[START OF RECORDS TO PROCESS]

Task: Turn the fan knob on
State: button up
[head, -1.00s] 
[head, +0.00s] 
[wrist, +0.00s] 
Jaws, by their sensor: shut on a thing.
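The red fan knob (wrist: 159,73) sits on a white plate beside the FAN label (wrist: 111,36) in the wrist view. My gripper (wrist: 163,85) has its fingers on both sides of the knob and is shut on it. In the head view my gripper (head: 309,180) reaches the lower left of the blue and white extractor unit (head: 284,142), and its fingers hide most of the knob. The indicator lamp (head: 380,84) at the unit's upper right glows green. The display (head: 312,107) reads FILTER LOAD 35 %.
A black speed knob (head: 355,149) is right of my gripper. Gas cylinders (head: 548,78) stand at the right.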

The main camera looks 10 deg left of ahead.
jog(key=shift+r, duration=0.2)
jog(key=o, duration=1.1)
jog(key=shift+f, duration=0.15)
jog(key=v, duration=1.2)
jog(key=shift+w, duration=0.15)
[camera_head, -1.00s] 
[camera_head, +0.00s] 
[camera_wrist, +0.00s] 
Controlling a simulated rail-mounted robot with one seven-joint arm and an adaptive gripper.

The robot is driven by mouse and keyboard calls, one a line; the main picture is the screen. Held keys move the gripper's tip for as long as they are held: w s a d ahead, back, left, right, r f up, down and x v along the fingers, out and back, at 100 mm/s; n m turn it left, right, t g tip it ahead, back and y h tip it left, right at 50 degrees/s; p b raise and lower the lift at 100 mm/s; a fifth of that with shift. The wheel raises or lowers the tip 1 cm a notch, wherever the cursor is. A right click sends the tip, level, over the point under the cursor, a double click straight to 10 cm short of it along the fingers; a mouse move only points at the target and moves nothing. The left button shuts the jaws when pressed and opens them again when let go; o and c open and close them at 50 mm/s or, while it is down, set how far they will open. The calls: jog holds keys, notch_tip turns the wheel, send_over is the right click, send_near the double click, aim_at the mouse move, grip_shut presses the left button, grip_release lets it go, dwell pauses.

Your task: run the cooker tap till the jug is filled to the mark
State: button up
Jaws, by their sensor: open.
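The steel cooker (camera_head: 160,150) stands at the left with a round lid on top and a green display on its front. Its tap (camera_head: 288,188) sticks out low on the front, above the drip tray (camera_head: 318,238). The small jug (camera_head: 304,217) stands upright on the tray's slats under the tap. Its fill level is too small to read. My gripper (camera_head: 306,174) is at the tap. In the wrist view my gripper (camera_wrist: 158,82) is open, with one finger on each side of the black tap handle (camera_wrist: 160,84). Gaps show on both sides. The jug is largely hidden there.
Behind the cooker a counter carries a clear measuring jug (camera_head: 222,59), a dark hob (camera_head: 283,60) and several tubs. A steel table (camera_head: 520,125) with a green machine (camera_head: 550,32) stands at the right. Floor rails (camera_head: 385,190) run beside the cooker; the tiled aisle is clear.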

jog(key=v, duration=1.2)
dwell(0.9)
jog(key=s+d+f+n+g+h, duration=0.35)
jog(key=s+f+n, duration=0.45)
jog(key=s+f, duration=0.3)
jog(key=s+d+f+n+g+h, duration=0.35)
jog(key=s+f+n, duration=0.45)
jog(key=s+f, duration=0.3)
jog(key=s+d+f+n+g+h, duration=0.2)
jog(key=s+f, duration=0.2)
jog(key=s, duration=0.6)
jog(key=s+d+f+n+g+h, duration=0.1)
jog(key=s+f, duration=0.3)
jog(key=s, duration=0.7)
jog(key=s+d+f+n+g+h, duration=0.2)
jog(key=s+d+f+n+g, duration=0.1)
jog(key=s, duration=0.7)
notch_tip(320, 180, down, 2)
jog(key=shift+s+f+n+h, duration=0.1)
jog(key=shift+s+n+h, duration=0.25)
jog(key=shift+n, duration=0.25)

[END OF RECORDS TO PROCESS]

WHAT IS REQUIRED -
Copy all of the material word for word.

RESULT OF THE TASK -
Task: Turn the fan knob on
State: button up
[head, -1.00s] 
[head, +0.00s] 
[wrist, +0.00s] 
Jaws, by their sensor: shut on a thing.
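The red fan knob (wrist: 159,73) sits on a white plate beside the FAN label (wrist: 111,36) in the wrist view. My gripper (wrist: 163,85) has its fingers on both sides of the knob and is shut on it. In the head view my gripper (head: 309,180) reaches the lower left of the blue and white extractor unit (head: 284,142), and its fingers hide most of the knob. The indicator lamp (head: 380,84) at the unit's upper right glows green. The display (head: 312,107) reads FILTER LOAD 35 %.
A black speed knob (head: 355,149) is right of my gripper. Gas cylinders (head: 548,78) stand at the right.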

The main camera looks 10 deg left of ahead.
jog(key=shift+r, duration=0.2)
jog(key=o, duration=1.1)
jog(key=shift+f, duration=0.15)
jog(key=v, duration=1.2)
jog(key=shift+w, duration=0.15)
[camera_head, -1.00s] 
[camera_head, +0.00s] 
[camera_wrist, +0.00s] 
Controlling a simulated rail-mounted robot with one seven-joint arm and an adaptive gripper.

The robot is driven by mouse and keyboard calls, one a line; the main picture is the screen. Held keys move the gripper's tip for as long as they are held: w s a d ahead, back, left, right, r f up, down and x v along the fingers, out and back, at 100 mm/s; n m turn it left, right, t g tip it ahead, back and y h tip it left, right at 50 degrees/s; p b raise and lower the lift at 100 mm/s; a fifth of that with shift. The wheel raises or lowers the tip 1 cm a notch, wherever the cursor is. A right click sends the tip, level, over the point under the cursor, a double click straight to 10 cm short of it along the fingers; a mouse move only points at the target and moves nothing. The left button shuts the jaws when pressed and opens them again when let go; o and c open and close them at 50 mm/s or, while it is down, set how far they will open. The calls: jog holds keys, notch_tip turns the wheel, send_over is the right click, send_near the double click, aim_at the mouse move, grip_shut presses the left button, grip_release lets it go, dwell pauses.

Your task: run the cooker tap till the jug is filled to the mark
State: button up
Jaws, by their sensor: open.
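The steel cooker (camera_head: 160,150) stands at the left with a round lid on top and a green display on its front. Its tap (camera_head: 288,188) sticks out low on the front, above the drip tray (camera_head: 318,238). The small jug (camera_head: 304,217) stands upright on the tray's slats under the tap. Its fill level is too small to read. My gripper (camera_head: 306,174) is at the tap. In the wrist view my gripper (camera_wrist: 158,82) is open, with one finger on each side of the black tap handle (camera_wrist: 160,84). Gaps show on both sides. The jug is largely hidden there.
Behind the cooker a counter carries a clear measuring jug (camera_head: 222,59), a dark hob (camera_head: 283,60) and several tubs. A steel table (camera_head: 520,125) with a green machine (camera_head: 550,32) stands at the right. Floor rails (camera_head: 385,190) run beside the cooker; the tiled aisle is clear.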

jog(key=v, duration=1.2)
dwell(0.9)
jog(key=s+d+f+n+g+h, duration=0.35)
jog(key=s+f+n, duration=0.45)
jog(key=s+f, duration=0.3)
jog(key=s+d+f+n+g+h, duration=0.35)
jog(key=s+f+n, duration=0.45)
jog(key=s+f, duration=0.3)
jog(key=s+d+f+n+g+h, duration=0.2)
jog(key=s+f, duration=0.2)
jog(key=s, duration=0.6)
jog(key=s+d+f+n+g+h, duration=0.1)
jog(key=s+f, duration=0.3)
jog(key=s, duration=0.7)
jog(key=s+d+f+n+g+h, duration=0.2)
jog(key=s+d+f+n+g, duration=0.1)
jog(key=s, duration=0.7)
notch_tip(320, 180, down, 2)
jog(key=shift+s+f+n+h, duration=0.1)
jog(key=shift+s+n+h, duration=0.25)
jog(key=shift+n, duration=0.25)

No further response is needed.